Aim of the exercise: Only lines with the string "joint" matter here; gather them from the material below.

Given data:

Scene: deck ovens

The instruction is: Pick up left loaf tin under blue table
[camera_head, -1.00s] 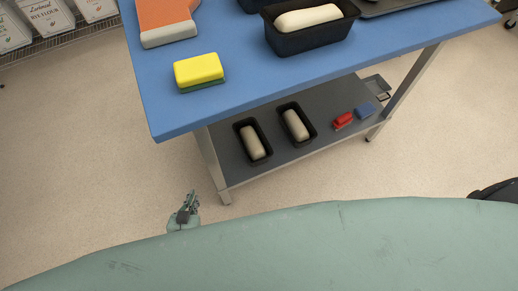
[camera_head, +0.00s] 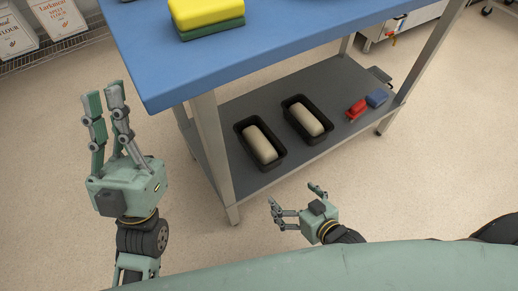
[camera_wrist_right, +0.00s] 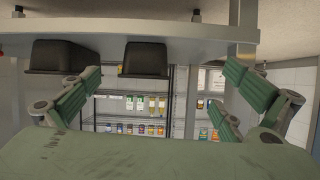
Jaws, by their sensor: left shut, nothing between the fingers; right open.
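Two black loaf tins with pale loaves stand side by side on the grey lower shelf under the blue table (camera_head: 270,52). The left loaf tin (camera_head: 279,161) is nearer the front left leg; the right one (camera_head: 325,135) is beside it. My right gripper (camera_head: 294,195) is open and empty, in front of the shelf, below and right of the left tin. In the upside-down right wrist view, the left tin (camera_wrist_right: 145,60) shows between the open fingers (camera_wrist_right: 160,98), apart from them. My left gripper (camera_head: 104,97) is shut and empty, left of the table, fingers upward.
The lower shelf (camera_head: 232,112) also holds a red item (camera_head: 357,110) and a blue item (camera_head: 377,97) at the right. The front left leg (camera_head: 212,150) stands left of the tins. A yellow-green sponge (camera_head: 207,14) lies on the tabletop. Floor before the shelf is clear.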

--

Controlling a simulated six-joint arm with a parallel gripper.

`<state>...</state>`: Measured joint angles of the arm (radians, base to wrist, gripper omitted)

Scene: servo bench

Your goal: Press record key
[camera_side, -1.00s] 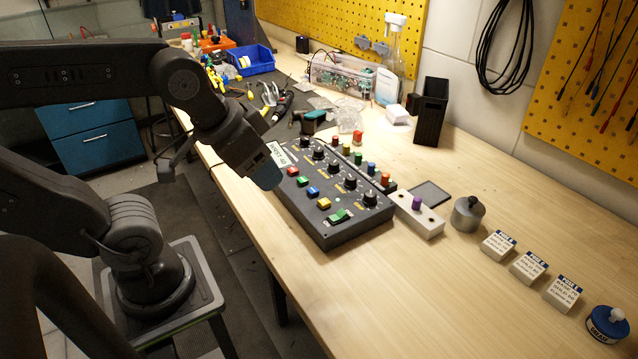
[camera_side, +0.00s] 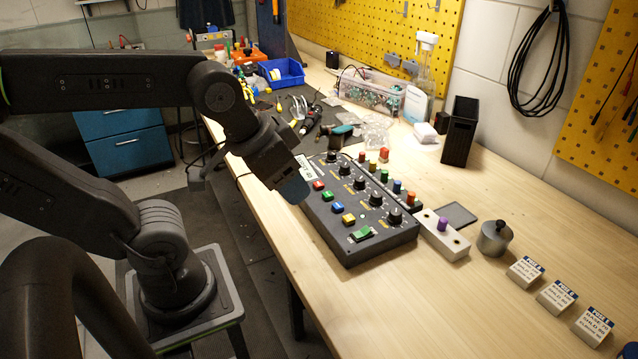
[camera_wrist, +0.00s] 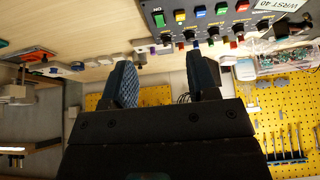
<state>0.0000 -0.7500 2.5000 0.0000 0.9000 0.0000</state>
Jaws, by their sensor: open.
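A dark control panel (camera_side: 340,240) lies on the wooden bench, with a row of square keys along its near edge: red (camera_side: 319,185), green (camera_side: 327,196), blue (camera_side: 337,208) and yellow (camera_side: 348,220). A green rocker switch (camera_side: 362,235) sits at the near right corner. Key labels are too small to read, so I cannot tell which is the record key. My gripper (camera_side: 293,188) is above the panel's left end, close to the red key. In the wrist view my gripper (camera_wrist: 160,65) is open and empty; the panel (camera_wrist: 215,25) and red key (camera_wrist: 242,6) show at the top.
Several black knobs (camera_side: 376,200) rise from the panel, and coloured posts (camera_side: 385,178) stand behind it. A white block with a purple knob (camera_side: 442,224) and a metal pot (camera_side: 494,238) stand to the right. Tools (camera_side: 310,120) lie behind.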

Output below:
Controlling a simulated six-joint arm with a parallel gripper.
`<state>...</state>`: Measured joint angles of the arm (radians, base to wrist, gripper omitted)

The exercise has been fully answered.